(Entries taken from a collection)

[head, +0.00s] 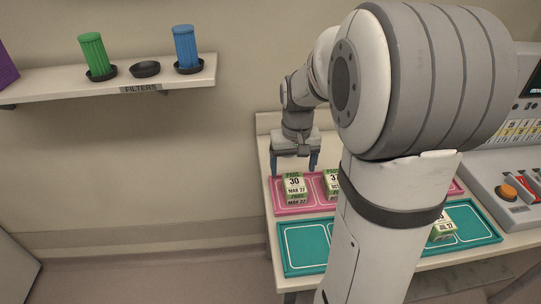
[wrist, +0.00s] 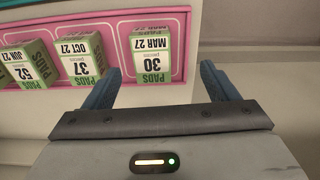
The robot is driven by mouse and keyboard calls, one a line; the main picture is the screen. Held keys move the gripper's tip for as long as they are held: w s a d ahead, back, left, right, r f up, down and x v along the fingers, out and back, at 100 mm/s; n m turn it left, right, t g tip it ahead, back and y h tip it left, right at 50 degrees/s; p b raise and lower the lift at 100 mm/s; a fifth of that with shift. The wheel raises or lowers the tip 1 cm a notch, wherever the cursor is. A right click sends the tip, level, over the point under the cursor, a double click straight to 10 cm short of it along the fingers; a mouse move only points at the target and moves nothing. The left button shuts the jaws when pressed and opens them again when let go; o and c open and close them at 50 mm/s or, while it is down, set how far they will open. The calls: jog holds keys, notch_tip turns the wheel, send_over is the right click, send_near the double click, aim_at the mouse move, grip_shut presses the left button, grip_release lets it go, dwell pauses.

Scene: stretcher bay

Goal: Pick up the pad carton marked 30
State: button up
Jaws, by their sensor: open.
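The pad carton marked 30 (head: 294,186) is a small white and green box with MAR 27 on its label. It sits at the left end of the pink tray (head: 308,209). In the wrist view the 30 carton (wrist: 152,61) appears upside down, beyond my fingertips. My gripper (head: 294,162) is open and empty, its blue fingers above and behind the carton in the head view. In the wrist view my gripper (wrist: 160,80) has its left finger near the carton's edge and its right finger over bare wall or table; contact cannot be told.
A carton marked 37 (wrist: 82,60) stands beside it, then one marked 52 (wrist: 27,66). A teal tray (head: 283,257) lies in front, holding another carton (head: 443,230). A console with an orange button (head: 508,192) is at right. The filter shelf (head: 110,87) is at left.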

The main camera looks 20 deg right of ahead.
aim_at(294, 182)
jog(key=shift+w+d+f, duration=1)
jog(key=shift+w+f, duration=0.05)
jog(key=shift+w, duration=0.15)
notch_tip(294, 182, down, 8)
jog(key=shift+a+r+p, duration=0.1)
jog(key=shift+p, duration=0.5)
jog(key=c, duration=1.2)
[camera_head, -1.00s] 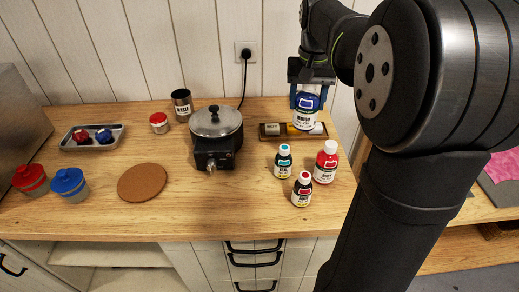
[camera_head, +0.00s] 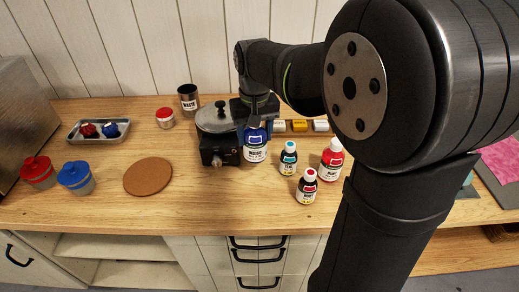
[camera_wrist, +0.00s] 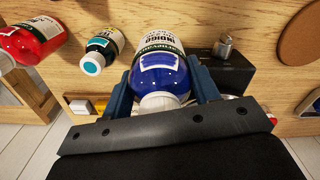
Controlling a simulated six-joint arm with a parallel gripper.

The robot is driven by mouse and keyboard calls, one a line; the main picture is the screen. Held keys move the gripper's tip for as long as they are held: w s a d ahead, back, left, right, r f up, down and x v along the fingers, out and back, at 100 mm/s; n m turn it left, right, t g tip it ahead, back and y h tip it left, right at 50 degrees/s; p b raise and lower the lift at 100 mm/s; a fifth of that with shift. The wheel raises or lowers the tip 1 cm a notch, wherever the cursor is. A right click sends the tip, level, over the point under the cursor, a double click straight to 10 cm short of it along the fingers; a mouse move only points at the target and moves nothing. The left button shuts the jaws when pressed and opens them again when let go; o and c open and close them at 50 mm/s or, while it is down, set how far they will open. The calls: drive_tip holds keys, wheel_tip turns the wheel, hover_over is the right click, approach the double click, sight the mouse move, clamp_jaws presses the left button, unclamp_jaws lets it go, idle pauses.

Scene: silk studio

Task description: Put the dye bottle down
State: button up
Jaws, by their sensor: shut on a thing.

Job |
Copy out only the lines beginning at the line with "The main camera looks 20 deg right of ahead." and ending at the last line of the entries. Keep them exact; drop pictures.

Result |
The main camera looks 20 deg right of ahead.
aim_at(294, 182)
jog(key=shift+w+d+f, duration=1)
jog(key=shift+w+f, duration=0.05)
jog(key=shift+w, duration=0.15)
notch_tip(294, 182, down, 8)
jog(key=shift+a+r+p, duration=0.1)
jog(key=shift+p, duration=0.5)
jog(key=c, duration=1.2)
[camera_head, -1.00s] 
[camera_head, +0.00s] 
[camera_wrist, +0.00s] 
Controlling a simulated six-joint arm with a parallel gripper.

The robot is driven by mouse and keyboard calls, one a line; the main picture is the screen. Held keys move the gripper's tip for as long as they are held: w s a d ahead, back, left, right, r f up, down and x v along the fingers, out and back, at 100 mm/s; n m turn it left, right, t g tip it ahead, back and y h tip it left, right at 50 degrees/s; p b raise and lower the lift at 100 mm/s; a fifth of that with shift. The wheel raises or lowers the tip 1 cm a notch, wherever the cursor is. A right click sends the tip, level, over the point under the cursor, a double click straight to 10 cm short of it along the fingers; a mouse move only points at the target and moves nothing. The left button shuts the jaws when pressed and opens them again when let go; o and c open and close them at 50 mm/s or, while it is down, set how far they will open. The calls: drive_tip holds keys, wheel_tip turns the wheel, hover_over is the right click, approach the double click, sight the mouse move, clamp_jaws presses the left button, unclamp_jaws lets it go, idle pauses.

Scene: silk studio

Task description: Put the dye bottle down
State: button up
Jaws, by their sensor: shut on a thing.

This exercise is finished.